Sainsbury's said data from its Brand Match scheme showed that those living in affluent areas of Sussex, Kent, Warwickshire and east Birmingham were the most likely to redeem coupons, while 40% of households with children use a coupon once a week or more compared with 26% of those without children.
The findings follow increasing efforts by supermarkets to target shoppers with money-off deals and personalised coupons handed out at the till and sent by post and email. But industry analysts IGD warned that shoppers will become increasingly confused if the number of food and grocery promotions continues to rise.
IGD chief executive Joanne Denney-Finch said: "Everyone loves a bargain but if we're faced with a blizzard of promotions, then that risks information overload - complicating life for shoppers.

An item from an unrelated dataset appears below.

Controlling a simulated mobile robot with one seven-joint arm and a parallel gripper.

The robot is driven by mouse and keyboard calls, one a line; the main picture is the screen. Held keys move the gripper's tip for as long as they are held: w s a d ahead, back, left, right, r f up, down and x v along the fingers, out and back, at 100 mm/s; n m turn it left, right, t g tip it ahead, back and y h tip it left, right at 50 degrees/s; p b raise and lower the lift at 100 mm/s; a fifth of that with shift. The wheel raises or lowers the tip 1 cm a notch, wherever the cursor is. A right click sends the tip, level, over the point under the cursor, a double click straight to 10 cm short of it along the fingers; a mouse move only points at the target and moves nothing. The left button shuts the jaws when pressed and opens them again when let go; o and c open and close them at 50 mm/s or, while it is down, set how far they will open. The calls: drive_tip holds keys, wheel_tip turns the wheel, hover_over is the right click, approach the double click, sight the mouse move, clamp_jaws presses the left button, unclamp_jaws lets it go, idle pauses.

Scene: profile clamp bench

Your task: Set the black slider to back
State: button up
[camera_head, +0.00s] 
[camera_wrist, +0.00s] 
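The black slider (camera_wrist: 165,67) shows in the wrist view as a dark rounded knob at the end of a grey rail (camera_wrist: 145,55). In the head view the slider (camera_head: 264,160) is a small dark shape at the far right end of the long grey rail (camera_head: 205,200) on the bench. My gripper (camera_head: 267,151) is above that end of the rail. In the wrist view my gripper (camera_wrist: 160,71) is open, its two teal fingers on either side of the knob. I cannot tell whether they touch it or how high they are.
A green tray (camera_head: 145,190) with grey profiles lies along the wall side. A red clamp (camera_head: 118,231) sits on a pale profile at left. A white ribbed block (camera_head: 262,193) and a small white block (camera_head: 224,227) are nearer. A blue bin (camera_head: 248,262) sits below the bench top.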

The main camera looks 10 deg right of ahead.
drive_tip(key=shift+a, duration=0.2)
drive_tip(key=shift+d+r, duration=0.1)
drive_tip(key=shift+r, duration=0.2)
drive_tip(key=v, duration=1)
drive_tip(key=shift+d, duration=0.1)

"Our research suggests that shoppers are finding it difficult to cut through the in-store noise. The great majority of people are responding to the financial squeeze by trying to be more disciplined, for example by planning ahead or shopping little and often. In these conditions too many promotions can be a distraction, with 44% of shoppers telling us they find it difficult to compare prices in store.
"Promotions will always be an important part of the grocery landscape but there needs to be a balance."
Sainsbury's group commercial director Mike Coupe said: "It is great to see coupon usage in the UK is now the norm and that people are getting the deals they deserve at the till."
YouGov surveyed 2,066 adults online between October 5-8.